To open a file for reading, pass the name of the file to uproot.open. In scripts, it is good practice to use Python's with statement to close the file when you're done, but if you're working interactively, you can use a direct assignment.

But then you only "open" it, and you do not show how to "close" it in the end (when working interactively).

Of course, if you are sure that uproot always keeps the ROOT file "fully updated", it is unnecessary. My remaining concern is ... what happens if the Python macro is killed (e.g., due to a Ctrl-C or a segmentation violation) ... will the (open) ROOT file be left "intact"?

jpivarski commented 11 months ago

Uproot does convert the data to what was requested in the uproot.WritableDirectory.mktree declaration:

>>> import numpy as np
>>> import uproot
>>> outfile = uproot.recreate("/tmp/whatever.root")
>>> tree2 = outfile.mktree("tree2", {"x": np.int32, "y": np.float32})
>>> tree2.extend({"x": np.random.randint(0, 10, 1000000), "y": np.random.normal(0, 1, 1000000)})
>>> tree2.show()
name                 | typename                 | interpretation                
---------------------+--------------------------+-------------------------------
x                    | int32_t                  | AsDtype('>i4')
y                    | float                    | AsDtype('>f4')

So the mktree-extend method (which requires more boilerplate to set up) provides more control over the output.
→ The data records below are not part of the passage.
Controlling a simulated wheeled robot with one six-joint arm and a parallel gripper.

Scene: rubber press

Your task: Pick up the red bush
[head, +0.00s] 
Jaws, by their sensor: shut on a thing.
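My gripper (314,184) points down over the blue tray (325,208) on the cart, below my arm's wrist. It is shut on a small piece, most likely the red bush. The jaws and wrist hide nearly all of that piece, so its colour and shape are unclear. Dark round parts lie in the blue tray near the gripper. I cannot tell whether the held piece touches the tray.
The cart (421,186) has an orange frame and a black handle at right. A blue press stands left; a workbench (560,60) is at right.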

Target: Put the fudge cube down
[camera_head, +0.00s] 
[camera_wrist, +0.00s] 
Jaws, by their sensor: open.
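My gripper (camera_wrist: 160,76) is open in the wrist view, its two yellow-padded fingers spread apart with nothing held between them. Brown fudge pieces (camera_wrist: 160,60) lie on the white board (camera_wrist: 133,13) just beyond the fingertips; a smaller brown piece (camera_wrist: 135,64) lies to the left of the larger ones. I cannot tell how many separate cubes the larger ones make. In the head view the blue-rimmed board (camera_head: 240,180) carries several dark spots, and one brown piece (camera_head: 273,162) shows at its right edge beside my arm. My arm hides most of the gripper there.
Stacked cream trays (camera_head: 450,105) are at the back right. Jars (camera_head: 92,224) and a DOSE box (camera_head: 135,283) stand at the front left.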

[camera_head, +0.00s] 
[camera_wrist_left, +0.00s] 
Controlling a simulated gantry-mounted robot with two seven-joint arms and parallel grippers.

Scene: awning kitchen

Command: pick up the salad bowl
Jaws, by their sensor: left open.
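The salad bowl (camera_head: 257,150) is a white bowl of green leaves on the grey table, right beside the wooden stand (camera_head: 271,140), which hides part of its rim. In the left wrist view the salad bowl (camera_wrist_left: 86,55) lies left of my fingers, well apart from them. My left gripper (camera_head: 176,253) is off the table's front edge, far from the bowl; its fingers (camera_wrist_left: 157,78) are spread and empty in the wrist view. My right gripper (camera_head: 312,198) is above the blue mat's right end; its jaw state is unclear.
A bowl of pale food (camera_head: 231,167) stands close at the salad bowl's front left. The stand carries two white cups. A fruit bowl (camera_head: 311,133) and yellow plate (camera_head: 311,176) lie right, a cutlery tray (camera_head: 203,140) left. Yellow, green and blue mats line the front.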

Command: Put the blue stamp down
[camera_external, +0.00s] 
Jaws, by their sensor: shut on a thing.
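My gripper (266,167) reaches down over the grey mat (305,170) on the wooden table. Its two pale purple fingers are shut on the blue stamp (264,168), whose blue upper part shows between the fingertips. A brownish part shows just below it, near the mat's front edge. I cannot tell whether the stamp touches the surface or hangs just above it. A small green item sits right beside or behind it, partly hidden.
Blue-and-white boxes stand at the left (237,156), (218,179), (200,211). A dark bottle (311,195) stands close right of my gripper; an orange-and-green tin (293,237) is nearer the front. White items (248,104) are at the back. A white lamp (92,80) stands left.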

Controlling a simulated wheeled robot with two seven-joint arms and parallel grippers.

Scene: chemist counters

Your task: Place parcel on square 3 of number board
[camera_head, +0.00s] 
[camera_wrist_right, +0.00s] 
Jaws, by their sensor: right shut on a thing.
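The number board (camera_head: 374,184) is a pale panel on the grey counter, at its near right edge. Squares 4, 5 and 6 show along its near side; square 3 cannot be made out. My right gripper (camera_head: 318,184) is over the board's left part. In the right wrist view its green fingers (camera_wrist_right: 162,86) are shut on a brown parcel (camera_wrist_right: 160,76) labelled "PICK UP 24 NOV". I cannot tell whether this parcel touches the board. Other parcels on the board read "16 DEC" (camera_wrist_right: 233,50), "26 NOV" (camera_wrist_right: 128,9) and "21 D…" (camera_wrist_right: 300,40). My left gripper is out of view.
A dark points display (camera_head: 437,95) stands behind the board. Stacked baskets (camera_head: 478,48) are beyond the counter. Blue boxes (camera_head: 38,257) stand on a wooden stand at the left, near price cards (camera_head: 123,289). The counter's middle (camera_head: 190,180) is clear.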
For instance, it's a better protection against this platform dependency of Windows's NumPy using int32 as its default integer type.

That could be worth a mention, but an introductory tutorial can't get into all of the details without overwhelming first-timers. Perhaps a more efficient way to give new users a good working knowledge is to refer to the

>>> outfile["tree1"] = {"x": np.random.randint(0, 10, 1000000), "y": np.random.normal(0, 1, 1000000)}
>>> outfile["tree1"].show()
name                 | typename                 | interpretation                
---------------------+--------------------------+-------------------------------
x                    | int64_t                  | AsDtype('>i8')
y                    | double                   | AsDtype('>f8')

method as "quick and dirty" and the mktree-extend method as the slow, careful way.

This can also apply to opening and closing files using the with syntax. Explicitly closing files with the close method is an antipattern in Python because it usually allows for code paths in which the file doesn't actually get closed—for instance, if there's an exception before reaching the close.

For some file I/O libraries, this can leave output files in an invalid state, but one of Uproot's deliberate features is that all file-state changing happens in the writing functions (e.g. outfile.mktree or outfile["tree1"] = ... above) and not in the close function. If the ROOT file format required some footer that could only be written once (like Parquet), then the close function would be vital for putting the file in a valid state, but the ROOT format is not like that.

Therefore, for Uproot, the only danger from not closing files is the possibility of running out of open file handles. That applies equally to file handles for reading and file handles for writing.

My remaining concern is ... what happens if the Python macro is killed (e.g., due to a Ctrl-C or a segmentation violation) ... will the (open) ROOT file be left "intact"?

If the Python process ends due to Ctrl-C, a Python exception, or a segfault, then the file that is being written to will be in a valid state if and only if that Ctrl-C, Python exception, or segfault happened between file-writing statements. If it happened in the middle of a file-writing statement, then there's no guarantee, though we do try to make updates in a way that will keep it valid for as long as possible. For instance, if we're adding a new histogram or TTree to the file, we'll write the data for the histogram or TTree first, then declare that block valid in ROOT's TFreeSegments so that ROOT recognizes it as good data, and then add it to the TDirectory. If writing is interrupted partway through this process, you won't see the histogram or TTree in the TDirectory, try to read it, and get garbage; you'll either not see it in the TDirectory or it will be fully formed. But while this is as cautious as possible, some of these operations, like updating a TDirectory, are not atomic and it's still possible to be interrupted in the middle and get an invalid file. For instance, to add a TKey to a TDirectory, hundreds of bytes must be written, and the file-writing could be interrupted in the middle of this step.

So the only categorical statement I can make is that the file is in a valid state if the process is interrupted between file-writing statements. If, for instance, outfile["tree1"] = ... finishes, then Python goes on to do some stuff that is unrelated to updating that file and gets killed somehow, the ROOT file would be in a valid state. Every file-writing statement in Uproot ends by calling file.flush, which gives the operating system responsibility for all the bytes we passed to file.write, and the operating system has to honor that by eventually getting those bytes to disk even if the process is killed.

(The argument against frequent calls to file.flush is that it's a performance cost, but we do it at the end of the user-written Python statement, which hides that latency because Python is slow. I think it's likely that ROOT itself does not flush at the end of each of its file-updating statements, but that would be because those are C++ functions that might be used in a loop that needs to run fast. We lose speed for being in Python; we can trade speed for safety.)

JacekHoleczek commented 11 months ago

I wasn't clear again, sorry . Yes, I meant the situations when "the process is interrupted between file-writing statements". ROOT itself has a dedicated TFile:Recover method (so it should be able to recover a file if not correctly closed).

JacekHoleczek commented 11 months ago

BTW. Of course, in the tutorial, both methods of creating branches should be shown. However, I really think one also needs there a dedicated paragraph (in the tutorial) that explicitly warns people that branches created with "automatically deduced" types may result in different ROOT/C++ types when the same Python macro is used on different machines (which is not the case if one explicitly uses numpy types).

stale[bot] commented 9 months ago

This issue or pull request has been automatically marked as stale because it has not had recent activity. Please manually close it, if it is no longer relevant, or ask for help or support to help getting it unstuck. Let me bring this to the attention of @klieret @wdconinc @michmx for now.